## Job
Print verbatim the opening line of the material and every subsequent line through the one containing "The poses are".

## Data section

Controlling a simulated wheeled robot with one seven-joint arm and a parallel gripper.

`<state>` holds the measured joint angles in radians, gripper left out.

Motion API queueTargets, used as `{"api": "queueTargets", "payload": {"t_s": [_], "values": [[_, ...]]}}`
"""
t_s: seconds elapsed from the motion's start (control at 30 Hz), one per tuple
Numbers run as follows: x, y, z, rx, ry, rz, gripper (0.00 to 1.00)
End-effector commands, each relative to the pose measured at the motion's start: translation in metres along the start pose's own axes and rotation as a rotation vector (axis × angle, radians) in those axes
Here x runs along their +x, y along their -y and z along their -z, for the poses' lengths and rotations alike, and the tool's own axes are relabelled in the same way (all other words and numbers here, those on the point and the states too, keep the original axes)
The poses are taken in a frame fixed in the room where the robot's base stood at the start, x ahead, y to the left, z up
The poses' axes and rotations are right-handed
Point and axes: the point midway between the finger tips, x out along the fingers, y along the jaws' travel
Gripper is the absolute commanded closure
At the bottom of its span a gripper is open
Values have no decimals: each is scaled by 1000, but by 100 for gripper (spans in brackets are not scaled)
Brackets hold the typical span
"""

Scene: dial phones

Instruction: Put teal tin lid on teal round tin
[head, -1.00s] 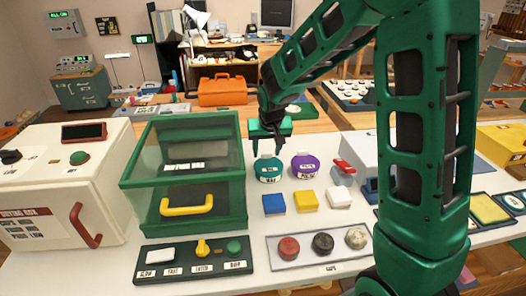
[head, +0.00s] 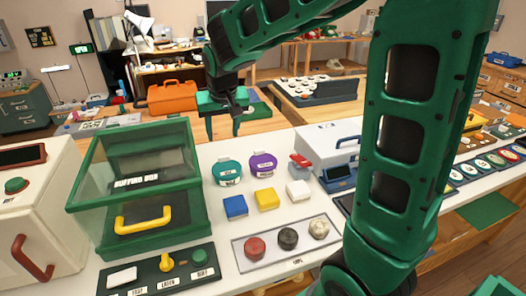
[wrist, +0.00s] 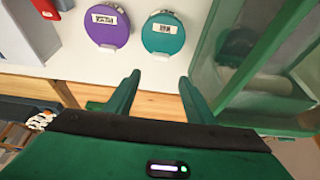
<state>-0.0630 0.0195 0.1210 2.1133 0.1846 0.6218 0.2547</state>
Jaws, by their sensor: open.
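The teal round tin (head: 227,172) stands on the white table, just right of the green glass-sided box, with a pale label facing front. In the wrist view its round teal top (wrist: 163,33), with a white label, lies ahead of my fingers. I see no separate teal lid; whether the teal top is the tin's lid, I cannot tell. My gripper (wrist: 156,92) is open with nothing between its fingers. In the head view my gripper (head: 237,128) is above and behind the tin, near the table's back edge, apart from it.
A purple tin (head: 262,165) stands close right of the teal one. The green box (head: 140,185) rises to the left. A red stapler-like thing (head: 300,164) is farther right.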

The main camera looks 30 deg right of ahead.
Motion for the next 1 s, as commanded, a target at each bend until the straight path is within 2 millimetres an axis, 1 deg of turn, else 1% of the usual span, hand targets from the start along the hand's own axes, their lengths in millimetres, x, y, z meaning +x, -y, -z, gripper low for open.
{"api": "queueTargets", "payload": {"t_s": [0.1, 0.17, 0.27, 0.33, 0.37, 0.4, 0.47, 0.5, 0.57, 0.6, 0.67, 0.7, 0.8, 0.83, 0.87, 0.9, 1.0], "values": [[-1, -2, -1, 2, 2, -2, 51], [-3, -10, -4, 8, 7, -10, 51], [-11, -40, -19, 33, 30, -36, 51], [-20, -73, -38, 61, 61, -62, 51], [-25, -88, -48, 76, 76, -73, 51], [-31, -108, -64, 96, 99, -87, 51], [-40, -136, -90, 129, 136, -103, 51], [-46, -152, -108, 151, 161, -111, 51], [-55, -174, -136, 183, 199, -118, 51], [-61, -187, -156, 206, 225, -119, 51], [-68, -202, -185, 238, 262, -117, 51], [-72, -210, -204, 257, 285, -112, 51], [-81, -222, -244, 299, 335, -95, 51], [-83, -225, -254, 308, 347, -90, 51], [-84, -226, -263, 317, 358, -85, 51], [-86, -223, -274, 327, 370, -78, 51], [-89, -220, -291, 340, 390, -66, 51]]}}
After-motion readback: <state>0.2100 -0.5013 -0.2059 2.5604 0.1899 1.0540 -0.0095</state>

## Response to the exercise
Controlling a simulated wheeled robot with one seven-joint arm and a parallel gripper.

`<state>` holds the measured joint angles in radians, gripper left out.

Motion API queueTargets, used as `{"api": "queueTargets", "payload": {"t_s": [_], "values": [[_, ...]]}}`
"""
t_s: seconds elapsed from the motion's start (control at 30 Hz), one per tuple
Numbers run as follows: x, y, z, rx, ry, rz, gripper (0.00 to 1.00)
End-effector commands, each relative to the pose measured at the motion's start: translation in metres along the start pose's own axes and rotation as a rotation vector (axis × angle, radians) in those axes
Here x runs along their +x, y along their -y and z along their -z, for the poses' lengths and rotations alike, and the tool's own axes are relabelled in the same way (all other words and numbers here, those on the point and the states too, keep the original axes)
The poses are taken in a frame fixed in the room where the robot's base stood at the start, x ahead, y to the left, z up

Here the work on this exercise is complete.